After the Dust Settles...

and you look around and wonder what happened and how the heck did I get here?
The everyday ramblings of a sometimes busy, sometimes not so busy, MIDDLE AGED, work at home mom.

Wednesday, March 19, 2008

To make money or not make money???

I'm frustrated. Last year was my busiest year ever. I made a nice profit. I should be happy. But supplies have gone up in price, shipping has gone up and gas has gone way up. So while it may look like I made lots of money on paper, there isn't much left. And me making more money means we owe more in taxes. And me making more money screws up my daughter's financial aid for college. There is aid now she simply isn't eligible for. I suppose that would be moot if we had kept up with her college account, but we didn't and now it sucks.

So, is it worth it to have a successful business and actually make money? I'm not sure if it is. Maybe I should have skipped the vacation I took in January. That would have saved money, but not my sanity. I thought owing more in taxes hurt, but affecting the financial aid really hurts, because it hurts Katie.
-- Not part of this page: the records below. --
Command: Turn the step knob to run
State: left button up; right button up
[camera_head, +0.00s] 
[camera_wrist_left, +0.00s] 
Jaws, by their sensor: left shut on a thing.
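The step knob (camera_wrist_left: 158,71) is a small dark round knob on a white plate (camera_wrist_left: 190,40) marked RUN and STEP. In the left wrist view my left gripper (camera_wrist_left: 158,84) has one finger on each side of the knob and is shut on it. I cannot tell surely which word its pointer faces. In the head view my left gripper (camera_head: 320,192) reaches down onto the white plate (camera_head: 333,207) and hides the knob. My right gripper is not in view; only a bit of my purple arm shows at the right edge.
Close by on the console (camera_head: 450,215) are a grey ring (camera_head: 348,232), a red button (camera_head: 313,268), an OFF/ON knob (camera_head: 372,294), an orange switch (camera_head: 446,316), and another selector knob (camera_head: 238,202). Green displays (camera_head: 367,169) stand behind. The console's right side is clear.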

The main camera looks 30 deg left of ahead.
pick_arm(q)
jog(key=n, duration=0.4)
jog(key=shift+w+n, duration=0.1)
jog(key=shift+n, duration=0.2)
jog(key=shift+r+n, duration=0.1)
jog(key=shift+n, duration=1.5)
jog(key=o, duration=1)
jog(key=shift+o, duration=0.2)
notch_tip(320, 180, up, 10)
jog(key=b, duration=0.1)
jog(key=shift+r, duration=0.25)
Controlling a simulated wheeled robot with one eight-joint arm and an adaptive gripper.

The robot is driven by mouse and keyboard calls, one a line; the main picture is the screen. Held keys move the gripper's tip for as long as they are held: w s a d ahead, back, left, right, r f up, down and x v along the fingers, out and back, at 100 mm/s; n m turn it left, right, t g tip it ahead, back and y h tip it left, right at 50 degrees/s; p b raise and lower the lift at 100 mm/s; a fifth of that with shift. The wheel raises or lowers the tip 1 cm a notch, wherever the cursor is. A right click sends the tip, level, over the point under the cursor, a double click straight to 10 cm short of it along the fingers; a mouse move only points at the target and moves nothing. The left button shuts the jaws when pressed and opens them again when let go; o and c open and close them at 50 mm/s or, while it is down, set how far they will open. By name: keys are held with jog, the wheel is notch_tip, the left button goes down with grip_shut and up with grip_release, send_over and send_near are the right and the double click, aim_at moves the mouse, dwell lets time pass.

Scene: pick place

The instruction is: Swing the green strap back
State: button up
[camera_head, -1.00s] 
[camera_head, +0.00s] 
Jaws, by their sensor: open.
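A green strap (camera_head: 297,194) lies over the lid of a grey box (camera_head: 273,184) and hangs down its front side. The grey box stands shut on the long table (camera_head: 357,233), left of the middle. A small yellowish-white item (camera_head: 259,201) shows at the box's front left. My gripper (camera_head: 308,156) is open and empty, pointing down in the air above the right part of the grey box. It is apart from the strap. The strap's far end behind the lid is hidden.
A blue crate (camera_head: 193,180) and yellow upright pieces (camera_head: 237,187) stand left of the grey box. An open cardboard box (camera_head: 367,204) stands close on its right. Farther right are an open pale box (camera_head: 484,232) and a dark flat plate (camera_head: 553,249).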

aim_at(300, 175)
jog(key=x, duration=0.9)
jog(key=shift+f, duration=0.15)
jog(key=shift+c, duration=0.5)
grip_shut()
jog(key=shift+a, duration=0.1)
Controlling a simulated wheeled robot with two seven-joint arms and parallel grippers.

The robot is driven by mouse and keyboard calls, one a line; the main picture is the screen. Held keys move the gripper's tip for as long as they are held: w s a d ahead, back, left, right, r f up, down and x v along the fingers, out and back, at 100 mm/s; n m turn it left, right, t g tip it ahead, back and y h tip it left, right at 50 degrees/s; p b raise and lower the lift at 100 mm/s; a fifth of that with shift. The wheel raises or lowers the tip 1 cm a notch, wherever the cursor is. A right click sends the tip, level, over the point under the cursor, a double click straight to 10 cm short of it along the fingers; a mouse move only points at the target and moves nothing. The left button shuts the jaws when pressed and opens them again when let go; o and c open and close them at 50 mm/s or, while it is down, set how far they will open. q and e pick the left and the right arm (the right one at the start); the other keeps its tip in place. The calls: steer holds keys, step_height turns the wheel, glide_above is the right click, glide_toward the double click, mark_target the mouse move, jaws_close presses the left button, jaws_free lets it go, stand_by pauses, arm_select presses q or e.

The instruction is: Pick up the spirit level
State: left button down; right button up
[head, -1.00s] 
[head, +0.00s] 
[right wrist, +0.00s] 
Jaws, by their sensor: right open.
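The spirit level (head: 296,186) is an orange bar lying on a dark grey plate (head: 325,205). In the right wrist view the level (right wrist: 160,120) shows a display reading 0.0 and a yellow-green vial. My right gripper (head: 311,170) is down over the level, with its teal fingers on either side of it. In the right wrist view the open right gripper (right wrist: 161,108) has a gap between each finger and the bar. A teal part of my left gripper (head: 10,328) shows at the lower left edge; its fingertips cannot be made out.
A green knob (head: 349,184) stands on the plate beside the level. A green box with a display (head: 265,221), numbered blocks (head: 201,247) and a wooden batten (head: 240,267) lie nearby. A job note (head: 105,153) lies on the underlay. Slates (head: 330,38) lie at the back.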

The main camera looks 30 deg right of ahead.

So now I am damned if I do, and damned if I don't. I do have bills to pay, so I really have no choice. I either work here at home for myself, or I go out and work for someone else. I haven't worked for someone else in over 20 years, so I guess I'll stay home painting my piggy banks. I just wish there was an easy answer..... or free money....... wish I could have been 1 one the ladies that one the Powerball Jackpot. Oh wait, they all work together in an office..... me, I work at home alone. Sorry this isn't an upbeat, positive post, but right now I am discouraged and frustrated. Time to start cutting back on the extras in life and really start putting money away.